Pisco is another good gift asked for but, since it`s “bottled” it`s permited, so it lacks the “drama”.
hahah, thanks for commenting Marcela. I know you’re right! And actually that is helpful for a piece I’m writing. I think nearly all foreigners love marraquetas, too!
Well…they ARE delicious!
Mmmmmm food… Reading this made me taste all of those again in my memories
you’re the perfect person to talk to me about Chilean nostalgic foods. I tasted carbonada while I was at the fair, despite the meat (I am trying to be a “flexitarian,” ha! I think I’d have to be Chilean to get that, too! BTW, looking into a July trip to Temuco/conguillío (it’s with a photographer). Will let you know if I’m coming close!
I am not a super-fan of sopaipillas pasadas. I eat them once every 3 years or so…
In my imagination, sopaipillas pasadas are not just “pasadas por chancaca”, but also the leftovers from the day before (‘pasadas’, as ‘viejas’). Then it makes sense (to me) to turn them into a different dish.
Oh, and chancaca is a brick of sugar… and molasses! That’s the colour!!
but people make them fresh to sink them in the syrup! Everyone I know that eats old sopaipillas toasts them on the toaster. I’m still not a fan. I know all about chancaca, but I don’t really care for the syrup it makes, though I have made it myself for certain recipes. Not anymore though, now I have arrope de chañar and algarrobina and molasses in the house. YUM!
May I just say I completely understand, and I love this idea for a pet project. I also love this writing sharing and then will go get my nostalgia comfort food:hot chocolate with grilled cheese.
see, and I don’t have that as nostalgia, though it does sound yummy, and perfect for a cold, rainy day!
I’m 100% Chilean and I totally HATE sopaipillas pasadas ! Or picarones pasados or anything pasado. And I hate squash too.

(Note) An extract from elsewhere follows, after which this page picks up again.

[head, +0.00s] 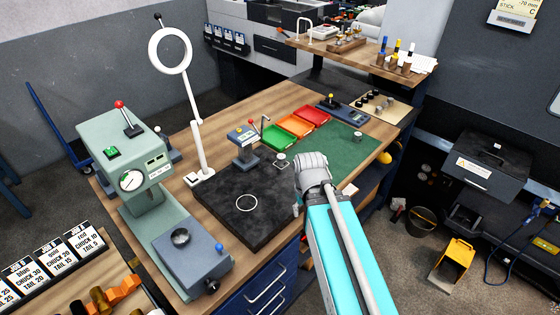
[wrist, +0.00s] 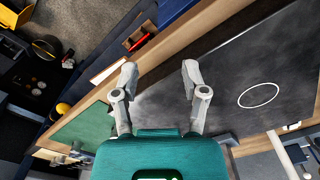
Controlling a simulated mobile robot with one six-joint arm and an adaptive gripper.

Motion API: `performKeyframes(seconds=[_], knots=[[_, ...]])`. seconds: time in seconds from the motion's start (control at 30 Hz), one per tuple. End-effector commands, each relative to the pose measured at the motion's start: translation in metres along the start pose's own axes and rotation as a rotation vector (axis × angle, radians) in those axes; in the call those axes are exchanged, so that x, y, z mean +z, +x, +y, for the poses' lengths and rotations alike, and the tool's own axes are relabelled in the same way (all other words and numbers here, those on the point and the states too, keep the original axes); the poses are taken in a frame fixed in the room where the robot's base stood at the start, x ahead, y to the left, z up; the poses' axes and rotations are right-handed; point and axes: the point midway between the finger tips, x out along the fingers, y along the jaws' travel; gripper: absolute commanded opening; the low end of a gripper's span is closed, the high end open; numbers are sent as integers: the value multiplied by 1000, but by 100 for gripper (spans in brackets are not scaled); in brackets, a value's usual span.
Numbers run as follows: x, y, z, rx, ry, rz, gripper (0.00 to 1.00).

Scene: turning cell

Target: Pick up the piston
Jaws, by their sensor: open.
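I cannot tell for sure which part is the piston. A small silver cylindrical piece (head: 281,158) stands by the far corner of the dark plate (head: 222,194). Another small grey cylinder (head: 357,135) stands on the green mat (head: 345,152). My gripper (head: 297,209) is mostly hidden behind my wrist in the head view, over the plate's right side. In the wrist view my gripper (wrist: 158,75) is open, with nothing between its fingers and the bare dark plate (wrist: 225,75) below. Neither small piece shows clearly there.
A white ring (head: 246,202) is marked on the plate. A green press (head: 130,160), a ring lamp (head: 170,50) and a small gauge stand (head: 243,142) rise around the plate. Green, orange and red trays (head: 296,125) lie behind it. The plate's middle is clear.

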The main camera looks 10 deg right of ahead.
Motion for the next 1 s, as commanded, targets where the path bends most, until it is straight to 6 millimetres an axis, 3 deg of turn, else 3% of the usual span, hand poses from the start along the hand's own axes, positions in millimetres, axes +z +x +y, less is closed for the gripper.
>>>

But a good, cruchy squashless sopaipilla with ají or chancho en piedra (or even plain)… THAT is heaven! *sighs*
I used to hate squash, and especially how they served it in my house as a kid (with butter and brown sugar), but butternut squash made it all possible for me. And yes to anything with pebre, or ají or chancho en piedra! It seems there are more of us than I might have guessed!

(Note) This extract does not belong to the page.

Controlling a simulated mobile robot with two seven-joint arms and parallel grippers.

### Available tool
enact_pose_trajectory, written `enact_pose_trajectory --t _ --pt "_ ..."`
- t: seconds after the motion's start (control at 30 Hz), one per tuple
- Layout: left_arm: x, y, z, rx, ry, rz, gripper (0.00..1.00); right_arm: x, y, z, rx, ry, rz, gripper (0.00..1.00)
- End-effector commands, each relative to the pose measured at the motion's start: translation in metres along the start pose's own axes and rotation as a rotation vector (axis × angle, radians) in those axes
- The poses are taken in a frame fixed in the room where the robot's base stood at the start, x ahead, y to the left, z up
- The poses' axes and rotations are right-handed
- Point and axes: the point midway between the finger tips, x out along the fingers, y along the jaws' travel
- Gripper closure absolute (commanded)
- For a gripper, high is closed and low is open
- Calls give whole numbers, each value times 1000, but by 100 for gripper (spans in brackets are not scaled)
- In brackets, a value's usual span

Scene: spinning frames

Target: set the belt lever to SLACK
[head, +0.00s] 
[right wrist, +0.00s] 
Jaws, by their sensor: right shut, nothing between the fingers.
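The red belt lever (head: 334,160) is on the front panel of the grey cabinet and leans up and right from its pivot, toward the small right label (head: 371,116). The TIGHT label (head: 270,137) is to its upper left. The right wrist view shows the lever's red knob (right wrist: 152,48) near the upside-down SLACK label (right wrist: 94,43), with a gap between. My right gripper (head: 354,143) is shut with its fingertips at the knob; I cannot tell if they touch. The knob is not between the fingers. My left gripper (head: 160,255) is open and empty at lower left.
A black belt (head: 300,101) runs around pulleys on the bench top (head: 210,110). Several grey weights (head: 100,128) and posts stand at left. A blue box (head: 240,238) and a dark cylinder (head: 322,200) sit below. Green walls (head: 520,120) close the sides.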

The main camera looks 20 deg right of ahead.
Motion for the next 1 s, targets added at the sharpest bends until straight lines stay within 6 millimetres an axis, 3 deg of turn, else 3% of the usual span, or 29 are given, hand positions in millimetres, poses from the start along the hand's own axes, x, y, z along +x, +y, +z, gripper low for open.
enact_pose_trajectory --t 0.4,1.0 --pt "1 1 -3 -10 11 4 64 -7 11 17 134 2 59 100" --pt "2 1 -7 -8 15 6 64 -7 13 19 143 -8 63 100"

He, he,he ! I think you are contending with a …quite invencible enemy: the warm memory of “that” what meant “Home”.
The “Chúcara” ( Wild , untameable) “style of be” of this long and narrow land… I think confronts you with a quite ample field to explore!
He! I would love to know your experience with “empanadas de pino”! Baked in “Horno de barro”! ( A clay dome, about the size of a “city car”, heathed by which ever is at hand capable to get in fire for at least the time enough to get the appropiate temperataure required to bake bread”.
My bests, Marce.
I don’t eat meat, so I’m not the ideal target audience, but Chileans do have a way with masitas (though I prefer savory over sweet). Thanks for commenting, Marcela!